Germany’s economic rebound is losing momentum as an ongoing energy shock, weak industrial performance and structural challenges weigh on growth, according to new analysis from the German Institute for Economic Research (DIW), which has sharply downgraded its forecast for the year.
The institute now expects gross domestic product to grow by just 0.5%, cutting its previous projection in half. Economists say the revision reflects a combination of higher energy costs, subdued private demand and declining competitiveness in key industrial sectors.
DIW chief economist Geraldine Dany-Knedlik said the energy price shock continues to slow recovery, although she stressed the situation is less severe than during the 2022–23 crisis that followed Russia’s invasion of Ukraine. Energy supplies remain stable and Germany’s dependence on fossil fuel imports has decreased, she noted, but price pressures are still affecting households and industry.
According to the DIW, public spending is currently the main factor keeping the economy in positive territory. Increased government expenditure, particularly on defence and infrastructure, is offsetting weakness in household consumption and cautious corporate investment. However, economists warn this support is not strong enough to fully counteract the broader downturn.
Fiscal measures, including special funds for defence and climate-related investment, are expected to provide some stability over the coming years. However, Dany-Knedlik said these measures only partially cushion the slowdown and must be implemented efficiently to have a meaningful impact on long-term growth.
The institute also pointed to deeper structural problems in the German economy. Manufacturing competitiveness has weakened, particularly in the automotive sector, while high production costs and demographic change continue to weigh on output potential.

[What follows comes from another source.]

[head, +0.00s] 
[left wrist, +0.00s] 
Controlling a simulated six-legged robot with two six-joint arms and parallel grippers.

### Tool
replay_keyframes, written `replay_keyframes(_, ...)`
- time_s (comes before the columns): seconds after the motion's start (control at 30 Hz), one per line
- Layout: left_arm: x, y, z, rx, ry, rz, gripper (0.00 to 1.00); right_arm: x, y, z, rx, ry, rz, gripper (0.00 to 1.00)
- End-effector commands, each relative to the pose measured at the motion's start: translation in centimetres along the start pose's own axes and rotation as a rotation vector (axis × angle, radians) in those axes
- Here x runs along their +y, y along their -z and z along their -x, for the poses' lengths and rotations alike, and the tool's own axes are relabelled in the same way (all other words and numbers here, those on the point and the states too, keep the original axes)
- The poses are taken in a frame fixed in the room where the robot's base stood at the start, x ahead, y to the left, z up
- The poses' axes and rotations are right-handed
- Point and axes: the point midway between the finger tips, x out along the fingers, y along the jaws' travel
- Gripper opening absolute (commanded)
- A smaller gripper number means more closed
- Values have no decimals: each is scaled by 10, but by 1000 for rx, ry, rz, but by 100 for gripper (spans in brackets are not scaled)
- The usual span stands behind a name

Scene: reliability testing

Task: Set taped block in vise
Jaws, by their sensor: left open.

These factors, analysts say, are limiting Germany’s ability to achieve a strong cyclical recovery even if short-term conditions improve.
The energy dimension remains a key constraint. As Europe continues to rely heavily on imported energy, higher prices are eroding purchasing power and raising costs for energy-intensive industries such as chemicals, steel and paper. While supply security is not considered at risk, volatility in global markets continues to pressure European economies more heavily than those with domestic energy production.
DIW estimates contrast Germany’s outlook with that of the United States, which is expected to maintain growth of just above 2%, supported in part by its role as a major exporter of liquefied natural gas. In comparison, euro area growth is expected to remain significantly weaker.
Rising energy costs are also feeding into household budgets, reducing disposable income and weakening private consumption, which policymakers had previously seen as a key driver of recovery. Some research institutes warn that this trend could persist if inflation remains elevated.
At the same time, labour market shifts are reshaping the economy. Manufacturing and retail employment is declining, while public sector jobs continue to expand, reflecting a broader structural shift toward services. However, overall employment growth is slowing.
Political and economic leaders are meeting in Berlin to discuss potential reforms aimed at addressing Germany’s long-term growth weaknesses, as pressure mounts to restore competitiveness and stabilise the recovery path.